To what extent do you think corporates and, more specifically, IR teams are prepared for the changes ahead? What should they be doing on a practical level to better insulate themselves, or take advantage of, coming changes around corporate access and research?
IR teams have generally been well prepared, given the lead-up time to Mifid II implementation. They have also been seeking advice from a wider range of advisers, including independent firms like Edison. IROs need to continue monitoring the situation and asking questions.
IR teams are also more open-minded and excited about the future than ever – their role has never been bigger, they have more responsibilities and will, in all likelihood, need higher budgets to ensure their investment message is heard.
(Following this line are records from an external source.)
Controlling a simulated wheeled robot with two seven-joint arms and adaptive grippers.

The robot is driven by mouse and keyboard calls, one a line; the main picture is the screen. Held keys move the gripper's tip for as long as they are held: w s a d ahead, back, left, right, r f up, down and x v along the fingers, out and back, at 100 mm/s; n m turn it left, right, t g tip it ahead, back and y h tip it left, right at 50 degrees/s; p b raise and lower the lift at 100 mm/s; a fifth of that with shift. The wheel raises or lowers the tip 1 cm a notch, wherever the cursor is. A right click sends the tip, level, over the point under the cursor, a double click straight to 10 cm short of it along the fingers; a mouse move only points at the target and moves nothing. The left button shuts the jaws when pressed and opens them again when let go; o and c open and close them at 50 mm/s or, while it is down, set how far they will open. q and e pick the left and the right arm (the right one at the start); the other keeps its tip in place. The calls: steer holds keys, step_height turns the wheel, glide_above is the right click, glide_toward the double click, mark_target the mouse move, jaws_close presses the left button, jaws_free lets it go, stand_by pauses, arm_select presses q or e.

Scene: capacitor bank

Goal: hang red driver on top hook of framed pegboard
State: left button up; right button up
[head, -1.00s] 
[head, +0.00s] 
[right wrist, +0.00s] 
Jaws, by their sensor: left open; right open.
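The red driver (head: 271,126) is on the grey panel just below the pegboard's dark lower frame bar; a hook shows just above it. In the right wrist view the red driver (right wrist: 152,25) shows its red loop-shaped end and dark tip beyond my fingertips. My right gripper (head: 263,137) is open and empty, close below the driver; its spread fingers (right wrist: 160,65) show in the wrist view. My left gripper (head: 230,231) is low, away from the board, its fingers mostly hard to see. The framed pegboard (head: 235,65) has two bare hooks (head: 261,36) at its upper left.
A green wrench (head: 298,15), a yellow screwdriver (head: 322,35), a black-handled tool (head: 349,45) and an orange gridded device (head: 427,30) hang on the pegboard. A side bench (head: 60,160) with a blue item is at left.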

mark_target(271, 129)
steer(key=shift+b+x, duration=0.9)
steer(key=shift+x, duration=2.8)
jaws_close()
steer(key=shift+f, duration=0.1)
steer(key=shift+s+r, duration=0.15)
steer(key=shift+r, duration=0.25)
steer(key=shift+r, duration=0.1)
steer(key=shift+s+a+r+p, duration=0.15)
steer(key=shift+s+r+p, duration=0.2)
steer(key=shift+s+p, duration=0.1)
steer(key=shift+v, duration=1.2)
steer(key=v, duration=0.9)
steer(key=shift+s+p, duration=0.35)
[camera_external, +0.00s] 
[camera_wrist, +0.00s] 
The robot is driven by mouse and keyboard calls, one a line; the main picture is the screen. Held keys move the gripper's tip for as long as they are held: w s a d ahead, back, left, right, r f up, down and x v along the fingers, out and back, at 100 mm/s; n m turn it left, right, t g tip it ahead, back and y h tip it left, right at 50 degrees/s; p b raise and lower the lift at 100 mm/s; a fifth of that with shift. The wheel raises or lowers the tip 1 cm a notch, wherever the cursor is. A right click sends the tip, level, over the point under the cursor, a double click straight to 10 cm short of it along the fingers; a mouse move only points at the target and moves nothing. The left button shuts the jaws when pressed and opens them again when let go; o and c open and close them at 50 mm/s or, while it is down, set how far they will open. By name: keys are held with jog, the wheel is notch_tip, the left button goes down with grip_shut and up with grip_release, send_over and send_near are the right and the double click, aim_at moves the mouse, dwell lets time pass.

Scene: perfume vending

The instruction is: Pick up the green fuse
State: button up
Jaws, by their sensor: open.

Mifid II is providing the opportunity for IROs to develop a more innovative approach to their role and to engage directly with investors, rather than being reliant on the traditional gatekeeper routes to market.
A lot of discussion around Mifid II is quite negative in terms of the strain a reduced sell side is expected to put on smaller companies. What do you see as the positive side of the regulation?
Clearly, market transparency for the underlying investor is the key positive aim of the regulation. What it is triggering, however, is a breakdown in the traditional relationship between the buy side and the sell side, with the emphasis now on a unified marketing and communications strategy, rather than the focus being simply on securing trading commission. A cull in the quantity of maintenance research is no bad thing and we may even see a return to deeper, fundamental research and a focus on longer-term, industry thematic analysis.
Corporates will certainly benefit by being more involved in their messaging through independent research and corporate access advisers, and by engaging more directly in educating investors rather than only relying on the incumbent to relay their narrative.